US Treasury seeks probe into O'Neill interview
O'Neill, who resigned a year ago in a shake-up of Bush's economy team, told the CBS programme "60 Minutes" broadcast on Sunday night that he had seen no "real evidence" during his two years in the administration that Iraq had weapons of mass destruction.
He said Bush had been intent on ousting Saddam Hussein since well before the attacks of Sept. 11, 2001, and he described the president's management style as disinterested and unengaged.
Bush, in his first public response, brushed aside O'Neill's comments on Monday, telling a news conference in Mexico that "like the previous administration, we were for regime change" in Iraq.
Treasury spokesman Rob Nichols told reporters the department had asked its Inspector General's office to investigate how a document marked "secret" had come to be shown during the "60 Minutes" interview with O'Neill.

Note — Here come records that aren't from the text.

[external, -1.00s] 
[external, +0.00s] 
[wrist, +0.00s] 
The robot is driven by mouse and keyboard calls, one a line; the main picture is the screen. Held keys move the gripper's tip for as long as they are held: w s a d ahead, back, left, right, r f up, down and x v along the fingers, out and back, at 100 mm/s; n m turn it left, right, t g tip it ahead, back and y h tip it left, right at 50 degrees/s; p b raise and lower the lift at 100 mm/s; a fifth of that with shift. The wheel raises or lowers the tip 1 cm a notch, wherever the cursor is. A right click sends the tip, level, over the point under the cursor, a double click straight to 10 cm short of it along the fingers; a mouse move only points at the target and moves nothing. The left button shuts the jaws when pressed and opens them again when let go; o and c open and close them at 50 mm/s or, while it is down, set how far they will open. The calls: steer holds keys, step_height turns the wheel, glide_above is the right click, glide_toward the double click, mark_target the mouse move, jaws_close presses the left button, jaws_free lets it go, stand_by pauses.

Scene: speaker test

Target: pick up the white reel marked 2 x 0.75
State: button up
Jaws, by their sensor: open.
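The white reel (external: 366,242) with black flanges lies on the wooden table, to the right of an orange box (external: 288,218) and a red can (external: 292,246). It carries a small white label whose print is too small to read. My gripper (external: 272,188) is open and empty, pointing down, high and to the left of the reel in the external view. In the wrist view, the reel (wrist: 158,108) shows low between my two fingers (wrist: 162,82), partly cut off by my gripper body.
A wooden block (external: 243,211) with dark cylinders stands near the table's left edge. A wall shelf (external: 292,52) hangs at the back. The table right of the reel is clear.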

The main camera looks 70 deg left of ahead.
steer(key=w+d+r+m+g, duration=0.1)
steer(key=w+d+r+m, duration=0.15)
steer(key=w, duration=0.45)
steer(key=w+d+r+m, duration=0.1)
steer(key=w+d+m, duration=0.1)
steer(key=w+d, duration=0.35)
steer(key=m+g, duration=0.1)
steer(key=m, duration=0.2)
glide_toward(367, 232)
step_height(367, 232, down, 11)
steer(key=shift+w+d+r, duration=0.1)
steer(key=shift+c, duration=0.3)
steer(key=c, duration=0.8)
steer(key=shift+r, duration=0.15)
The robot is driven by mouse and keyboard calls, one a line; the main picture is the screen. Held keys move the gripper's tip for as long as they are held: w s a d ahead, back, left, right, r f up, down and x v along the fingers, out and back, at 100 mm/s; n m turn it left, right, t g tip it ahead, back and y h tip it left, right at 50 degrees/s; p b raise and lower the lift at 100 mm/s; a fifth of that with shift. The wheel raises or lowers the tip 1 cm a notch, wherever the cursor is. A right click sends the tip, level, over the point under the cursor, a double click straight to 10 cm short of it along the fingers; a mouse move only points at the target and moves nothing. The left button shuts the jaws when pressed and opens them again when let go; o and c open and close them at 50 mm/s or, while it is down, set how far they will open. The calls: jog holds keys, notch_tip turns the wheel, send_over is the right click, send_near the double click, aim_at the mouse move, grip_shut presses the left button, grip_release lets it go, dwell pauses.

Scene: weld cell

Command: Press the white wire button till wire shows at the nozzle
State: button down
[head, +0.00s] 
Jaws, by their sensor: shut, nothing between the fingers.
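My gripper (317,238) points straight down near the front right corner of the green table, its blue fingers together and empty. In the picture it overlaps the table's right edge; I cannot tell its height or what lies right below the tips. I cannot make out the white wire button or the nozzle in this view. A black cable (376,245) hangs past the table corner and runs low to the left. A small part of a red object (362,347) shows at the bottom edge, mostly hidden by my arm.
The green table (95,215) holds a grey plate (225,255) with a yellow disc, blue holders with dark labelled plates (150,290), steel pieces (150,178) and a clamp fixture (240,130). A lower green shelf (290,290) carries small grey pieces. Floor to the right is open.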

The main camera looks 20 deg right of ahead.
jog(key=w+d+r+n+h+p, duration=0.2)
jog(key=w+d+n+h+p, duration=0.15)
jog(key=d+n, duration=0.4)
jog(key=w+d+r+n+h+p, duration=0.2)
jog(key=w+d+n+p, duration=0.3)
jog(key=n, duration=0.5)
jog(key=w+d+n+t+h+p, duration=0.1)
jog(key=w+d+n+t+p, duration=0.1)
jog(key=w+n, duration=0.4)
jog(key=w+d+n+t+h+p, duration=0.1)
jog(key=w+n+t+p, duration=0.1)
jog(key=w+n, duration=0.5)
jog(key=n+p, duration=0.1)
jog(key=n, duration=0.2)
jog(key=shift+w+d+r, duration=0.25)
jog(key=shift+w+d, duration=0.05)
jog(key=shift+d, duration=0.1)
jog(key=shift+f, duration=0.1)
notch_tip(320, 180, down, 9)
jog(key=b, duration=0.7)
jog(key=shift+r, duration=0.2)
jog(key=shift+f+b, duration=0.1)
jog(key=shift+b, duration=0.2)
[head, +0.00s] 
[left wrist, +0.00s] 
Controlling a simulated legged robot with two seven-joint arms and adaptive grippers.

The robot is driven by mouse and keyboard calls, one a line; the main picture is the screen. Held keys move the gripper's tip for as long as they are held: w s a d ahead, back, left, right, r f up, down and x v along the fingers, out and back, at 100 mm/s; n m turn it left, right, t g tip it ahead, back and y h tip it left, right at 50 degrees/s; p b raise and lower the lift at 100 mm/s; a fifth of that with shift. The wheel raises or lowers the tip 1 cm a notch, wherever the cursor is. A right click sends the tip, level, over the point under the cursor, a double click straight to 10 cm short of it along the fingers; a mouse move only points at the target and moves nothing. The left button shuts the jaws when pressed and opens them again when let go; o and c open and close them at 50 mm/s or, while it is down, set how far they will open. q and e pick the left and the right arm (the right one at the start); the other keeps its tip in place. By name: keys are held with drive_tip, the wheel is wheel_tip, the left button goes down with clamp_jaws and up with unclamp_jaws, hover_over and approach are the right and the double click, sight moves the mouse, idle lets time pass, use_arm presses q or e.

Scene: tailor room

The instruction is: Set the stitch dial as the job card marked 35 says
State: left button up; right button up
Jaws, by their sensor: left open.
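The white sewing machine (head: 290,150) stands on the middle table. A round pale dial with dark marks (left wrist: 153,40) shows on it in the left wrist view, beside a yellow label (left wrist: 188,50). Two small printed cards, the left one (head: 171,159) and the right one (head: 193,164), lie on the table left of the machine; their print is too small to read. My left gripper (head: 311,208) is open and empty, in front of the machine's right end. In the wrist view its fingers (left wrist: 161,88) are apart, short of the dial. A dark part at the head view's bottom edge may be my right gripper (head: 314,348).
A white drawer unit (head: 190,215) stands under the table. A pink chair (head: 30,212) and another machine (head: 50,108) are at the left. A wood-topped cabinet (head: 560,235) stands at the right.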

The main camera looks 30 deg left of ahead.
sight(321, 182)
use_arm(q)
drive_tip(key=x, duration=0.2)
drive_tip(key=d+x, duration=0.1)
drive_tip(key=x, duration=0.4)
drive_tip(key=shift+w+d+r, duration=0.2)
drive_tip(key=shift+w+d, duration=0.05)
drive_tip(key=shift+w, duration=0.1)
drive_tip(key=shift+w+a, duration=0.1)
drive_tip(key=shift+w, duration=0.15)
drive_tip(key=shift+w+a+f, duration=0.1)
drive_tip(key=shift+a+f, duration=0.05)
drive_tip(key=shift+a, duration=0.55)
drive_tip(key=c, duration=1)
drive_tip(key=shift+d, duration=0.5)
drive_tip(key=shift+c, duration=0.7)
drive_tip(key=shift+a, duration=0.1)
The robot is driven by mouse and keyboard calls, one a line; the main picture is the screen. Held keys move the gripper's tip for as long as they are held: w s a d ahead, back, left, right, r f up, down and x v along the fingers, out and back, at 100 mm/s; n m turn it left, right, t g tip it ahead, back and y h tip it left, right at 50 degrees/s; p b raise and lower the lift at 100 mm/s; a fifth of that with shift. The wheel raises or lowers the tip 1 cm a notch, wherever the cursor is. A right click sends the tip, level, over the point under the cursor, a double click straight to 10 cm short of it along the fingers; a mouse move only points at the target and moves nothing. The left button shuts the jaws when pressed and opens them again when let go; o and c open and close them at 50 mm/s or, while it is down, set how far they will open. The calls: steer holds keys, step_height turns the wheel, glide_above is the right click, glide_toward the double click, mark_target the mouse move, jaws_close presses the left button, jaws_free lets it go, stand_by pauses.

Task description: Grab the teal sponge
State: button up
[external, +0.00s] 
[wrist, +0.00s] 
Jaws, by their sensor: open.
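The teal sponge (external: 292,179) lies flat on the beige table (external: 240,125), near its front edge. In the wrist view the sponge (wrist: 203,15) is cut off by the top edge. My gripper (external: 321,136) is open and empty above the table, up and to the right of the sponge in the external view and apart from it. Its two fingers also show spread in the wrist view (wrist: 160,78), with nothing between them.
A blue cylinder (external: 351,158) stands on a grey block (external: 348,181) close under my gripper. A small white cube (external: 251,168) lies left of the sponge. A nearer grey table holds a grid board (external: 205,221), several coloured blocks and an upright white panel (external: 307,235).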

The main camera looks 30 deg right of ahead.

"We're asking them to simply look into the '60 Minutes' segment and then take appropriate steps, if necessary," he said, adding that the legal threshold for asking for an inquiry was "very low."
Asked if the Treasury risked being seen as vindictive in seeking the probe, Nichols said, "We don't view it in that way."
The Inspector General's office investigates possible violations of agency laws or regulations. The office received the request late Monday afternoon and was evaluating it, a source told Reuters.
A spokesman for "60 Minutes" said the program had not been given access to any secret documents.
"We have no secret documents. We merely showed a cover sheet that alluded to ... a secret document," the spokesman said, describing the secret document as dealing with a post-Saddam Iraq.
The program was aired in conjunction with publication of a book based on O'Neill's experiences in the Bush administration, "The Price of Loyalty," written by journalist Ron Suskind.
Suskind, who also appeared on "60 Minutes," said O'Neill had given him access to thousands of administration documents.
In the book the former Treasury secretary, the first major Bush administration insider to attack the president, described Bush during Cabinet meetings as being like "a blind man in a room full of deaf people."
The book was likely to provide fodder for attacks on Bush from Democratic presidential candidates who have accused him of using faulty intelligence on the extent of Iraq's weapons program as a pretext for war.
O'Neill could not immediately be reached for comment on the Treasury probe request.
Bush, giving a joint news conference with President Vicente Fox in Monterrey where they are attending a regional summit, avoided a direct answer on whether he felt betrayed by O'Neill.
He said early in his administration Iraq policy was geared toward "regime change" but after Sept. 11, 2001, he began an effort to force Saddam to disarm. He did not address the fact that the weapons of mass destruction that the war was fought over have never been found.
"Now he (Saddam) is no longer in power and the world is better for it," Bush said.
White House spokesman Scott McClellan said O'Neill's criticism "appears to be more about trying to justify personal views and opinions than it does about looking at the results that we are achieving."
The Bush administration has previously been accused of acting vindictively toward a critic of its invasion of Iraq -- former ambassador Joseph Wilson.
Last year Wilson accused administration officials of compromising his wife's safety by leaking the fact that she was an undercover agent for the CIA in retaliation for his criticism.